Holar e' lontana da questa citta' dall'aspetto provvisorio. Rejkyavik ha tetti e facciate di lamiera ondulata che le danno un aspetto di frontiera, quasi fosse stata costruita ieri, tutta insieme, con i materiali sbarcati da una nave approdata qui per caso.

All'interno, verso est, lungo la grande faglia che allontana America e Eurasia. Le due placche si distanziano anno dopo anno e il magma sale per riempire il vuoto che la tettonica lascia lungo la diagonale che taglia l'isola da sud-ovest a nord-est. E' l'immagine fisica di una forza sotterranea che corruga, tende, stira quel che in apparenza e' solido e immobile. Non sempre quel che muta ama manifestarsi.

Nesjavellir: dentro il meccanismo della centrale geotermica che produce elettricita' e acqua calda per tutta l'area di Reykjavik. Tra chilometri di tubi lucenti e immacolati che scambiano caldo e freddo nel piu' perfetto silenzio. Sulla bocca di pozzi profondi che, da questa superficie, non fanno percepire quanto affondino tra le viscere bollenti di questa terra. Isola che nasconde la propria passione nelle profondita', lasciando il resto al vento.
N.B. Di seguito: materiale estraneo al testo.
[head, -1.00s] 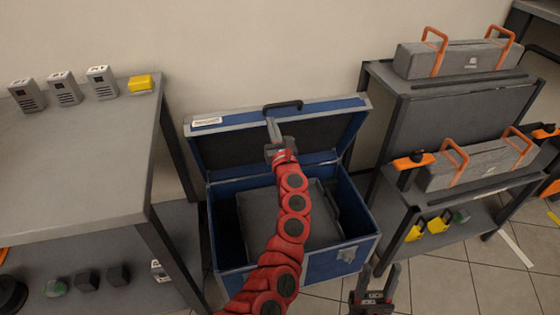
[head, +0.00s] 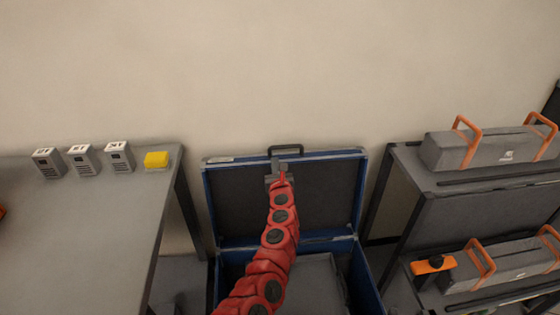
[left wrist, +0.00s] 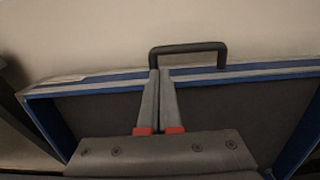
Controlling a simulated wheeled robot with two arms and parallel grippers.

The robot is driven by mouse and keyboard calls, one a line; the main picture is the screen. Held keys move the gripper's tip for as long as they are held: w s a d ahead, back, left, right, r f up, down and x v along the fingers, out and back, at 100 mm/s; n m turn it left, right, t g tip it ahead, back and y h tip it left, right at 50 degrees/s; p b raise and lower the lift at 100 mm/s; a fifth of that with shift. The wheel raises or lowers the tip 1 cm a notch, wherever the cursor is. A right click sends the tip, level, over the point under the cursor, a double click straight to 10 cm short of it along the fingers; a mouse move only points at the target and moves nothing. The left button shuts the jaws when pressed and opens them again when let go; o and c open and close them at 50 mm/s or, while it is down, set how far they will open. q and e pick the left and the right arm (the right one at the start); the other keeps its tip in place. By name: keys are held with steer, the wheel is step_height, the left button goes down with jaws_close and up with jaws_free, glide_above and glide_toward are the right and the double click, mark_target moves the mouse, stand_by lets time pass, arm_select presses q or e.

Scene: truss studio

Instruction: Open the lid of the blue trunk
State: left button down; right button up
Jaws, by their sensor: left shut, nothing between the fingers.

La piana del parlamento e' spazzata dall'aria fredda. Lo sfondo e' una quinta di pietra alta come un palazzo. Davanti corsi d'acqua, pozze profonde, una antica cappella di legno, tracce di insediamenti che risalgono al tempo in cui (sono passati dodici secoli) il parlamento islandese si riuniva, legiferava, comminava pene capitali e le eseguiva sul posto.
C'e' un'aria carica di energia, di attesa, di eventi incombenti. Deve essere questa stessa aria che ha ispirato i primi islandesi a riunirsi in questo luogo per decidere il proprio futuro.

Ancora lava nera, fili d'erba radi e intensamente verdi, acqua dalle profondita' trasparenti. A breve distanza il grande lago, dalle sponde spoglie. Ha il colore di un ghiacciaio liquefatto.

Questi vichinghi. Vanno ma poi tornano, riportando a casa quel che hanno imparato. Non riescono a fare a meno dei loro climi, della luce del nord, delle abluzioni nelle piscine scoperte. Trovano la balena deliziosa. Guardano i campi di lava con amore. Rigurgitano una lingua antica. Si inventano quel che possono, con determinazione, per vincere l'isolamento. Amano apparire ruvidi, come i loro maglioni di lana. Non concedono nulla allo stile disegnato dei conquistatori danesi.